As to Elon Musk, he may not be (almost certainly isn’t) Our Guy, but he discomfits those who have declared me (people politically and philosophically like me) to be their enemy. So good on Elon for that. Speaking as a minority person myself, I do not think it is healthy or good for a nation for its news and communications platforms to be held under tight control of a group of minorities. Not good for the nation, and especially not good for the minority group. That’s why the “elite” are so worked up over Hate Thought/Hate Crime. Because our noticing their power scares them.
Enjoy the arrogant condescension displayed by Vijaya Gadde (recently fired former Twitter head of Legal, Policy, and Trust) in this clip from Tim Pool. And note well this is her speaking publicly. Now imagine what she’s like in private.
https://youtu.be/f5ZrlXB5izQ?t=593
Yes, Gadde was fired, but don’t feel bad for her. Her “golden parachute” is in the neighborhood of $20 USD and she has an additional $34.8M in Twitter stock.
Gaah. Twenty MILLION USD golden parachute.
If only it were twenty bucks.
I’m sure some ambulance chaser will be happy to take her on for libel now that she has lost her institutional power.
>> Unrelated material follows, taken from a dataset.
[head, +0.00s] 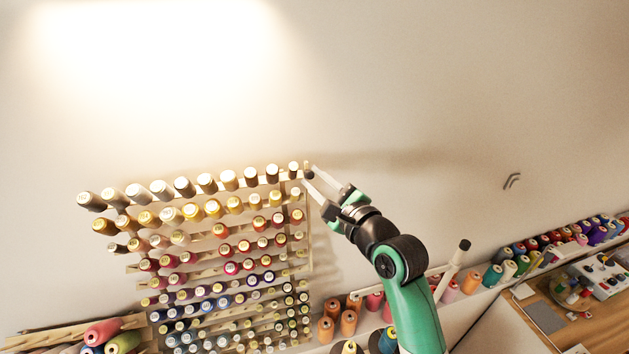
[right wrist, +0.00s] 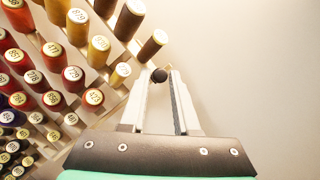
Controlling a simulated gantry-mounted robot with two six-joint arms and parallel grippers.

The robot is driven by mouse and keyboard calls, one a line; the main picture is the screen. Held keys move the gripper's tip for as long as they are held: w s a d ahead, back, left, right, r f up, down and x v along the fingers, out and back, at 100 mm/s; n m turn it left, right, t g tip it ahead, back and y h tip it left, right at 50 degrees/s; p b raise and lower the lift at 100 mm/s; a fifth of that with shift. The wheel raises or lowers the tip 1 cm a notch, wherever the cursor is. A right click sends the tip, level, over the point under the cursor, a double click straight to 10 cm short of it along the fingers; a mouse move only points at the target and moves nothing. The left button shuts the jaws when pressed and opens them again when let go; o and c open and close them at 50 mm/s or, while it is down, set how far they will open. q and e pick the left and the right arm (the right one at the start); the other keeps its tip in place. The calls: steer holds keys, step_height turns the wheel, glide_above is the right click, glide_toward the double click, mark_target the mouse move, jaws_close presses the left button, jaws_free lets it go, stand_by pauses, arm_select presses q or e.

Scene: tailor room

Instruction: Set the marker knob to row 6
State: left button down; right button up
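The marker knob is a small dark ball (head: 308,175) at the right edge of the thread rack (head: 309,240), near the top row. In the right wrist view the knob (right wrist: 159,75) shows at the tips of my fingers. My right gripper (head: 310,176) points up and left at it, and its two pale fingers stand apart, one on each side of the knob. The right wrist view shows a gap between the fingers (right wrist: 163,80); I cannot tell whether either finger touches the knob. My left gripper is not in view. The row numbers are not readable.
Several rows of colored spools (head: 185,187) fill the rack just left of my gripper. More cones (head: 520,262) stand on a ledge at the right, behind a wooden table (head: 590,335). Free room lies along the bare wall (head: 420,120) right of the rack.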

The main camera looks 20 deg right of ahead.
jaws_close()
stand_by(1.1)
She’s the poster child for tone deafness, and a pampered, over-privileged one at that.
Musk is for free speech, getting mankind into space and making rockets land like they are supposed to from when I was a kid.
Works for me!
X2
X3
She sank slowly by the bow, but 600 sailors died? Strange story. Must have been Trumps fault.
All I have to add is you all be safe and God bless.
In Scouts (Webelos) for our Halloween event I went as the Not So Great Pumpkin. That was a a lot of orange crepe thanks to Mom and Dad.
I wore a sombrero and had a battery-powered fan with a water bottle with a spray attachment. Yes, I was El Nino.
Hahah…that’s great! And a precursor of things to come.
Went once as Thor Lowerdahl, Heyerdahl’s less well known cousin.